**WHAT IS ASKED:** For each line that holds "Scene", copy the line out.

##### STORED RECORDS

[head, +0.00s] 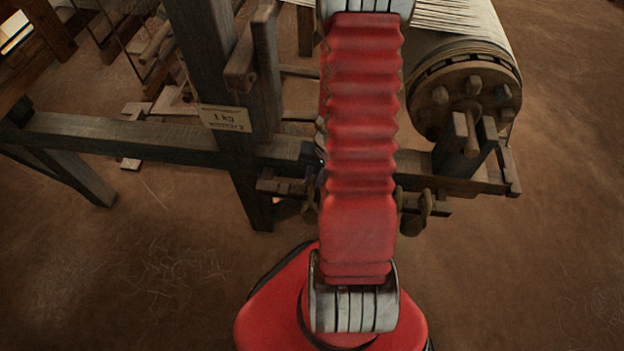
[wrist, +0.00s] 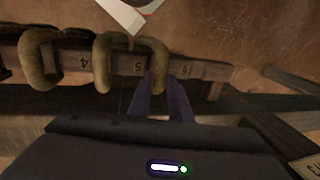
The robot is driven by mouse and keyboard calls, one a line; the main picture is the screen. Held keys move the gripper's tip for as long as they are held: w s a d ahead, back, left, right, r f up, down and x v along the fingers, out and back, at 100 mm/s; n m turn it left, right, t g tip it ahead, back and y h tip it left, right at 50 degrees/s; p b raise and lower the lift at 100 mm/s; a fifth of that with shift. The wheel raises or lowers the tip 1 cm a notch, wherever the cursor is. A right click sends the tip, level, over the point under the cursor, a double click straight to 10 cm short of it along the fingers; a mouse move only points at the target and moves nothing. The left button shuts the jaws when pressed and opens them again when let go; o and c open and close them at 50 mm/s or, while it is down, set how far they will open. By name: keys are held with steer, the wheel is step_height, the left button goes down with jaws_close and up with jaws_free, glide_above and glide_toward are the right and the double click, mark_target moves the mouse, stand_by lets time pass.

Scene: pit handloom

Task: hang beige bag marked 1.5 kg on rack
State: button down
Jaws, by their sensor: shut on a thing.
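My gripper (wrist: 163,97) shows in the wrist view with its two dark fingers shut around the right end of a thick tan loop (wrist: 130,42). I cannot tell whether this loop belongs to the beige bag; no bag body or 1.5 kg mark is readable. The loop lies across a numbered wooden rack bar (wrist: 195,71), near the 5. Another tan loop (wrist: 39,60) is at the left, near the 4. In the head view my red arm hides the gripper and what it holds.
A toothed roller (head: 470,90) is at right. A white piece (wrist: 130,14) is beyond the rack. The floor (head: 545,240) at right is clear.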

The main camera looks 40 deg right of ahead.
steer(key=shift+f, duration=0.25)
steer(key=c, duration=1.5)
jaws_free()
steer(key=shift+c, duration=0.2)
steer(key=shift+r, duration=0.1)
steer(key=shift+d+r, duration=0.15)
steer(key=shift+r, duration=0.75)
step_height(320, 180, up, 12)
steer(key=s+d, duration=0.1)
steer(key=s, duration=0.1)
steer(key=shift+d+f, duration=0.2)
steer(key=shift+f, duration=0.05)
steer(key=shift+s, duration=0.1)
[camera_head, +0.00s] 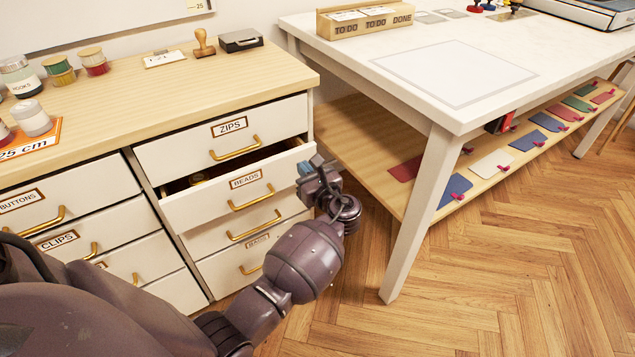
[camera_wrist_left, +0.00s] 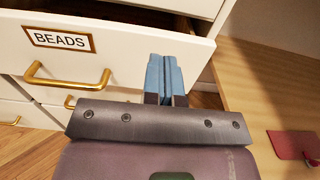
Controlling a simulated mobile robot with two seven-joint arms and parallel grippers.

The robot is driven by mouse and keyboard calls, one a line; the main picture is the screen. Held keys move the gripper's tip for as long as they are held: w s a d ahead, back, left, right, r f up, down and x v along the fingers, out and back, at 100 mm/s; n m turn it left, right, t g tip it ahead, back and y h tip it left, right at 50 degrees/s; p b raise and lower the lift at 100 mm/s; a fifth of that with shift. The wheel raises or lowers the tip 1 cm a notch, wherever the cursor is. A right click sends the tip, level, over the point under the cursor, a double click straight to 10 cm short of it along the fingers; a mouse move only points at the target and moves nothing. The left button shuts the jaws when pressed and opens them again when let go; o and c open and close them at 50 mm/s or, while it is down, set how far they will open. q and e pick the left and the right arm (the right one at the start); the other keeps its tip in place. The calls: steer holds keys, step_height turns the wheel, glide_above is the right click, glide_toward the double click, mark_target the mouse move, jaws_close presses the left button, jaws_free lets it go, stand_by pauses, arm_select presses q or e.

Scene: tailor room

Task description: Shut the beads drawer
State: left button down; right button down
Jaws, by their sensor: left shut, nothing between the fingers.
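The beads drawer (camera_head: 222,196) is pulled partway out under the zips drawer, and its dark inside shows at the left. It has a white front, a BEADS label and a gold handle (camera_head: 251,198). In the left wrist view the drawer front (camera_wrist_left: 127,47) fills the upper left, with its handle (camera_wrist_left: 66,77) left of my fingers. My left gripper (camera_head: 308,170) is shut and empty, its blue fingertips at the right end of the drawer front. The fingertips (camera_wrist_left: 164,75) look close to or touching the front; I cannot tell which. My right gripper is not in view.
The zips drawer (camera_head: 178,150) above and the drawers below look shut. The wooden cabinet top (camera_head: 150,95) holds spools, jars and a stamp. A white table (camera_head: 560,60) with a lower shelf (camera_head: 365,150) stands at the right. The wood floor (camera_head: 500,290) in front is clear.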

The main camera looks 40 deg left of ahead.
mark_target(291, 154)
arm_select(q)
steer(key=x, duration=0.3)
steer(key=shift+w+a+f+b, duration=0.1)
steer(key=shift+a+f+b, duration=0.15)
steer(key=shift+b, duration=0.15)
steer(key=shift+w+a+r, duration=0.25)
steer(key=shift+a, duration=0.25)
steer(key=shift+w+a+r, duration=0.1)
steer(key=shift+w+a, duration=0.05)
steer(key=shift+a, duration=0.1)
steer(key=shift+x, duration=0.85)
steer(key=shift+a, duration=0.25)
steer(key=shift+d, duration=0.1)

##########

**SOLVED EXERCISE:**
Scene: pit handloom
Scene: tailor room

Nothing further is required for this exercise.